If Omid had made it to Australia, he would have become the legal ward of the Immigration Minister, Chris Bowen, whose offshore processing policy will apply to unaccompanied minors - his wards.
Bowen risks becoming the latest in a line of Australian officials who have breached their obligations to children in their care. And yet, when Labor came to power, Kevin Rudd's first act was to apologise to the indigenous children who made up the stolen generations for their treatment at the hands of successive governments.
The following year, Rudd issued an apology to a second group - thousands of British children who were sent to Australia up until 1967, many abused in the institutions charged with caring for them. It was their arrival that prompted the enactment in 1946 of the guardianship laws with which Bowen finds himself burdened.

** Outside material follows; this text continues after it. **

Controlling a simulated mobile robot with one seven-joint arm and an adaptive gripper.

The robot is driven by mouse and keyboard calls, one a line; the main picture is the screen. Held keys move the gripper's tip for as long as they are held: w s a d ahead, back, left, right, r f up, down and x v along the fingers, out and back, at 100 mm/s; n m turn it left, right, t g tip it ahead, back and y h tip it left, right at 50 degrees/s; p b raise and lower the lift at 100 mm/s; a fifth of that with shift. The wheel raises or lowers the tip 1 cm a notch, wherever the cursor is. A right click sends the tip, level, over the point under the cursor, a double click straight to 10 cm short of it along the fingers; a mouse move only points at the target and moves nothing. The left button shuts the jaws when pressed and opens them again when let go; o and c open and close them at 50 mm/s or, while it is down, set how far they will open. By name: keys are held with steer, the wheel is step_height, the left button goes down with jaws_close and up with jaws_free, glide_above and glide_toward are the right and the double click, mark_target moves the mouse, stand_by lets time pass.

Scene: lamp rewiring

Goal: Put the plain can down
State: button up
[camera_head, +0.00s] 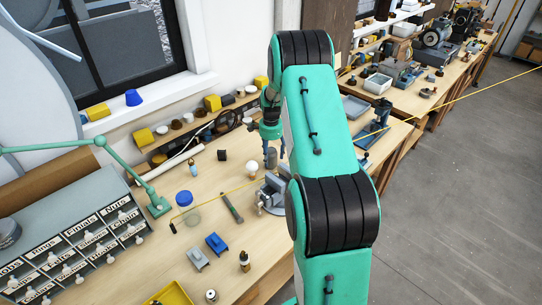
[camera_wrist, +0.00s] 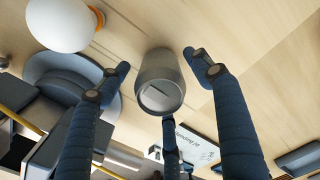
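The plain can (camera_head: 271,157) is a small grey cylinder on the wooden bench (camera_head: 225,235), left of my arm. It also shows in the middle of the wrist view (camera_wrist: 158,85), with its end facing the camera. It appears to stand upright on the bench top. My gripper (camera_head: 272,143) is just above and around the can. In the wrist view my gripper's (camera_wrist: 158,68) dark blue fingers are spread, with one on each side of the can and a third below it. Gaps show between the two side fingers and the can, so the gripper looks open.
A white bulb (camera_head: 252,168) and a grey vise (camera_head: 271,194) stand close by the can. A yellow cord (camera_head: 445,104) crosses the bench. A labelled drawer unit (camera_head: 75,245) fills the left.

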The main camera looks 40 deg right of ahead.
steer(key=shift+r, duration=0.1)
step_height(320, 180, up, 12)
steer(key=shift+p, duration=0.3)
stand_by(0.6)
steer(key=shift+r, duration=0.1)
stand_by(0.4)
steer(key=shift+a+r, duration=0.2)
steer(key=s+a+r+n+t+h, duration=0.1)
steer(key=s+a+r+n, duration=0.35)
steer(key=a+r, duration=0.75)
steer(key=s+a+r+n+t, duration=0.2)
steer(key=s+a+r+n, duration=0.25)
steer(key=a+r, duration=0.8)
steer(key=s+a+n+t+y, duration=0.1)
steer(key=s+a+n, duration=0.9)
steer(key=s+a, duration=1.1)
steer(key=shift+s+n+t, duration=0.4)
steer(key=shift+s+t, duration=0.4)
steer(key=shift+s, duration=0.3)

As guardian, Bowen is obliged to act in the best interests of his wards, to ensure they receive proper care, protection and education, that their legal rights are honoured and that they get to enjoy some sort of childhood.
While he can delegate his responsibility to state ministers and department officials, he is, effectively, the parent of each Afghan, Sri Lankan or Iraqi child who makes it to Australia alone.
It is difficult to see how Bowen can meet those obligations - set out in the United Nations Convention on the Rights of the Child - while at the same time he must decide whether they are entitled to stay in Australia.
And it is difficult to reconcile his obligation to care for unaccompanied minors with his decision to include them in the groups of asylum seekers that can be sent to Nauru.
The Nauruan government and the Salvation Army, which is providing services to detainees, expressed concerns this week about the suitability of the facilities for women and children. Nauru has said it is unwilling to accept any women or children on the island until the facilities are improved.
At least under the Immigration (Guardianship of Children) Act that makes him guardian of unaccompanied minors, Bowen will have to provide written consent for every child he wants to remove offshore. He can do that only after determining that removal would be in the child's best interests. And that consent would also be open to review by the Federal Court.
To get around this, the Houston advisory panel recommended the government amend the act so the minister's consent would not be required to remove unaccompanied minors.
But Bowen would still be their guardian, obliged to act in their best interests. Perhaps that is why the government amended the act last month to stipulate that once an unaccompanied minor leaves Australia to be processed offshore, the minister ceases to be their guardian.
Bowen says children are used as an anchor in Australia - that once they are here their families take advantage of reunion policies to follow them out.
But punishing the child to punish the parent - and the people smuggler - is not good policy. It ignores the reasons parents send their children to Australia: violence, persecution and instability in their homelands.
The Australian Human Rights Commission recommended in its report into children in immigration detention in 2004 that guardianship be removed from the minister and given to an independent authority better placed to look after their welfare. It was not - by John Howard, Kevin Rudd or Julia Gillard.
The commission has reiterated its concerns on more than one occasion since. "The minister cannot make the best interests of an unaccompanied child his or primary concern when, at the same time, he or she is the detaining authority and the visa decision-maker," its then president, Catherine Branson, told the Herald in 2010.
Children should not be crossing the world alone. But if they do, and they reach Australia, they should have someone here to look out for them, to guide them through the legalities of the immigration system, to help them learn and to make them laugh. This latest policy decision shows the Immigration Minister is not the man for the job.